Work to do → Give the number of lines containing the word "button" and nothing more.

Data →
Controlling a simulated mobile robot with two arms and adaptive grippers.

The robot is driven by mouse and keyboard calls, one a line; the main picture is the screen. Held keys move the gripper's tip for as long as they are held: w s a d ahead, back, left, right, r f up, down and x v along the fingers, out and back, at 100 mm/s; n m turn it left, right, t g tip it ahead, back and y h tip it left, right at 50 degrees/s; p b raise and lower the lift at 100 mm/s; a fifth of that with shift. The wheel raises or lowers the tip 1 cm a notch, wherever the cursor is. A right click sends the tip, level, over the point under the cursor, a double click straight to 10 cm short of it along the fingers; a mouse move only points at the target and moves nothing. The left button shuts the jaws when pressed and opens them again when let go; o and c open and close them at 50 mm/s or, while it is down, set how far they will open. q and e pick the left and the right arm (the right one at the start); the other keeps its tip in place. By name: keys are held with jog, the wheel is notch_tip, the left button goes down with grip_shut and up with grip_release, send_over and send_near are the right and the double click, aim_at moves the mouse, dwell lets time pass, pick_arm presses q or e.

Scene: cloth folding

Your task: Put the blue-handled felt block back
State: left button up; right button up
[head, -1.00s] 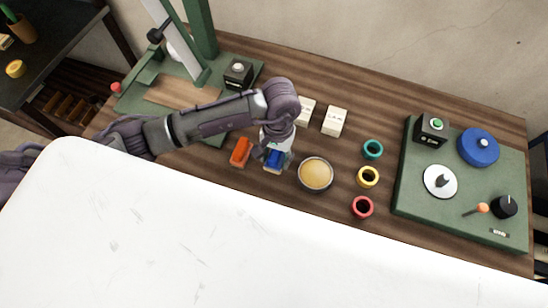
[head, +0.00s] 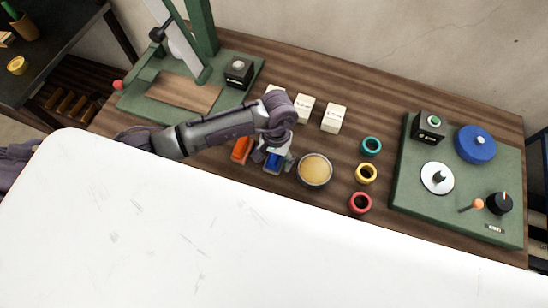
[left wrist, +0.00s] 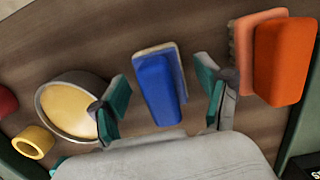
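The blue-handled felt block (head: 272,165) lies on the wooden bench behind the white table, partly hidden by my left gripper (head: 274,153) in the head view. In the left wrist view, the block (left wrist: 160,88) shows its blue handle on a pale felt strip. It sits between the two teal-padded fingers of my left gripper (left wrist: 162,88), with a gap on each side. The left gripper is open. My right gripper is in neither current view.
An orange-handled block (head: 241,150) lies close on the left, and a bowl with tan contents (head: 315,170) close on the right. Coloured rings (head: 366,173) stand beyond the bowl. White boxes (head: 334,118) stand behind. The white table (head: 200,230) is bare.

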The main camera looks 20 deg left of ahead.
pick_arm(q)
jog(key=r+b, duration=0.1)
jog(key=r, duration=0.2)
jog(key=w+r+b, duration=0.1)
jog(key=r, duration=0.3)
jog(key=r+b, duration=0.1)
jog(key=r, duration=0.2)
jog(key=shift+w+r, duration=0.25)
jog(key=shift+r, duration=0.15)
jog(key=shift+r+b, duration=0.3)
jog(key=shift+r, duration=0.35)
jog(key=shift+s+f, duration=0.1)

Answer to this task → 2